The Crossfire Hurricane ticking time bomb could explode in coup plotters' faces

George Neumayr:
Deep in the New York Times’s account of “Crossfire Hurricane,” the FBI’s codename for spying on the Trump campaign, is a hilariously bland paragraph about John Brennan and James Comey teaming up to dig dirt on Trumpworld. If you blinked in the course of reading the lengthy article, you might have missed it:
The F.B.I.’s thinking crystallized by mid-August, after the C.I.A. director at the time, John O. Brennan, shared intelligence with Mr. Comey showing that the Russian government was behind an attack on the 2016 presidential election. Intelligence agencies began collaborating to investigate that operation. The Crossfire Hurricane team was part of that group but largely operated independently, three officials said.
Contained in that oh-so-nonchalant line — “Intelligence agencies began collaborating to investigate that operation” — is one of Obamagate’s biggest ticking time bombs. When it blows, John Brennan, whose demented partisanship led him to run an anti-Trump spying operation straight out of CIA headquarters, will feel much of the blast.

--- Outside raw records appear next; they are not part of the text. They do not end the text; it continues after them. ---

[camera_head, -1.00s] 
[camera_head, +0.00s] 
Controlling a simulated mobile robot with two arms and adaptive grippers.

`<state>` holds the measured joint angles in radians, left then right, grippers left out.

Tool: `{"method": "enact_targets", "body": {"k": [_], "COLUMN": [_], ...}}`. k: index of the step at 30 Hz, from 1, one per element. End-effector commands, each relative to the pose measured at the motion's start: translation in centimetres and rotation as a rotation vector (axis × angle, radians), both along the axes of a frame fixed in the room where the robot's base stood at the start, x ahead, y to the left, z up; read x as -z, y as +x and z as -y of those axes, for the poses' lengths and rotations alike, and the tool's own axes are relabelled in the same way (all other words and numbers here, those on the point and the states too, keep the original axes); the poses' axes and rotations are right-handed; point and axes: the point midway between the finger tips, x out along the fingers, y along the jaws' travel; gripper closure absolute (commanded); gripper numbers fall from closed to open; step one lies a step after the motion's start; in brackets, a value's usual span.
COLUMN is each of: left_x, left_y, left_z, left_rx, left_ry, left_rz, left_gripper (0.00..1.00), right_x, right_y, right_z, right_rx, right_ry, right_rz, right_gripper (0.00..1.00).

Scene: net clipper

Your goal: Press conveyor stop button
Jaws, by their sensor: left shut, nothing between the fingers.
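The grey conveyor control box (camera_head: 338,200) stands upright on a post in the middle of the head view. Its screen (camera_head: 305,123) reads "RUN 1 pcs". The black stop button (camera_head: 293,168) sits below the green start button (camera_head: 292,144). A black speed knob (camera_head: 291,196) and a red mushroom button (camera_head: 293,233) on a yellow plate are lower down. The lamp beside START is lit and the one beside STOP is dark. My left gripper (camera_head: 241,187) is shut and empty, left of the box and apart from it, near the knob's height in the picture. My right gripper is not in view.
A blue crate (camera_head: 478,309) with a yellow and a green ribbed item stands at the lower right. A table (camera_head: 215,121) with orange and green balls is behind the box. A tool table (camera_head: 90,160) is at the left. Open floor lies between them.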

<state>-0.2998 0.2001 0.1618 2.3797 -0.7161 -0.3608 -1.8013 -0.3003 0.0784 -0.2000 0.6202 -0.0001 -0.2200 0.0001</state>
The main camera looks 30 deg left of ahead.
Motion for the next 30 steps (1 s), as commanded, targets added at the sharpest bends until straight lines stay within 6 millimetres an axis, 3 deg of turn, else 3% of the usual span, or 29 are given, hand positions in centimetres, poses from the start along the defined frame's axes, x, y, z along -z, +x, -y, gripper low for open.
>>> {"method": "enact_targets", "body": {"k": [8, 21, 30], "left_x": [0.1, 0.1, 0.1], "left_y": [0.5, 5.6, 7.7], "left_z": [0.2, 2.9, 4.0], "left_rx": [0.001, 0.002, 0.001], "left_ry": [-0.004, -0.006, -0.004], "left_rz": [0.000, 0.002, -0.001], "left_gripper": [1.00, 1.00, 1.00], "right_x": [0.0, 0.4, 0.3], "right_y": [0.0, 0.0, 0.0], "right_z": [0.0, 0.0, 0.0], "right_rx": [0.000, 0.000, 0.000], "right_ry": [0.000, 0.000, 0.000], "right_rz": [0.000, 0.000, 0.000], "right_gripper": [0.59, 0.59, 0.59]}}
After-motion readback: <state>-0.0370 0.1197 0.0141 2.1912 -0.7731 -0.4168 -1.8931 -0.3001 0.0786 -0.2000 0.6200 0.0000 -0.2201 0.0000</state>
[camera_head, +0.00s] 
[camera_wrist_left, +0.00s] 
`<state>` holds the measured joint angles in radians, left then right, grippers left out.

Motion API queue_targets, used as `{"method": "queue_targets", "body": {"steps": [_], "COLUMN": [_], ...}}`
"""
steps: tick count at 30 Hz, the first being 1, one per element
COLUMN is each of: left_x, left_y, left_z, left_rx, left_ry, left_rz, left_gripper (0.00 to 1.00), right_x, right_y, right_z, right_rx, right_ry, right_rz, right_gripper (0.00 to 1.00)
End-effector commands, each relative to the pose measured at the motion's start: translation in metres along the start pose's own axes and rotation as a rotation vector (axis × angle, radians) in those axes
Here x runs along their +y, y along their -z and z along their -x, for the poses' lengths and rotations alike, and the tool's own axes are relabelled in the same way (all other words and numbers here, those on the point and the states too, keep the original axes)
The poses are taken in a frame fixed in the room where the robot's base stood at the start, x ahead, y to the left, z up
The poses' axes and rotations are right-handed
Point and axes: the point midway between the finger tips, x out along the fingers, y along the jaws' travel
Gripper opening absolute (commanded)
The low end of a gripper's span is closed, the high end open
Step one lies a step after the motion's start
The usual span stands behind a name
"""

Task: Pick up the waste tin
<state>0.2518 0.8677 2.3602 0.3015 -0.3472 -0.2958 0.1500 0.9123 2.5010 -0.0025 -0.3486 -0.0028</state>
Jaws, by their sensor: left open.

The gathering winds for Crossfire Hurricane, after all, came largely from that blowhard. Panicking at the sight of Donald Trump’s Super Tuesday wins in March 2016, Brennan had by the following month formed the beginnings of a spying operation against him, and managed to enmesh a bunch of other agencies in it, thinking that would keep the outside of the CIA’s cup clean. How do we know this? Because a “senior” member of the intelligence community — back when such a figure thought talking out of school about such matters would serve the cause of delegitimizing Trump — leaked the existence of the operation to the BBCin January 2017....
...

David Corn and Michael Isikoff, authors of Russian Roulette, gingerly refer to this anti-Trump spying operation as the “working group at Langley,” an undertaking so outré that even Brennan called it an “exceptionally sensitive issue.”

Since they are engaged in propaganda and stenography rather than investigative journalism, Corn/Isikoff and the Times are content to leave this part of the story fuzzy. As the most crucial period in this debacle — the period that would bring out its unfounded, partisan origins the most clearly — they don’t want to look too closely at it. Better to dispatch it all quickly with the Times’s line, “Intelligence agencies began collaborating to investigate that operation.”

But make no mistake about it: that the FBI and the CIA, on little more than the say-so of a virulent Trump hater like Brennan, were meeting to spy on the campaign of Hillary’s opponent makes Watergate look like a tenth-rate burglary. Nixon, at his most Machiavellian, wouldn’t have thought to form a “working group at Langley” against McGovern. But Obama, via Brennan, did the equivalent for Hillary.

For all intents and purposes, Crossfire Hurricane did not begin in July 2016 but at the moment Trump emerged as Hillary’s rival. Brennan, shortly thereafter, was bringing CIA agents, FBI agents, NSA agents, and an assortment of Obama’s political aides together in one room at CIA headquarters to bat around ideas on how to smoke out the campaign of Hillary’s opponent. Out of these meetings came the plot to infiltrate the Trump campaign.
...
There is much more giving details as the plot moved along.  The set up of Papadopalous is also revealed.  The move was a scam involving an Australian official.  I suspect Halper, who some are alleging was the spy in the Trump camp was also involved in the setup.

I think one of the tells on Brennan's involvement in this plot was his reaction to the firing of McCabe.  It was so over the top that it suggested to me that Brennan had a personal involvement and may have feared that he would be next.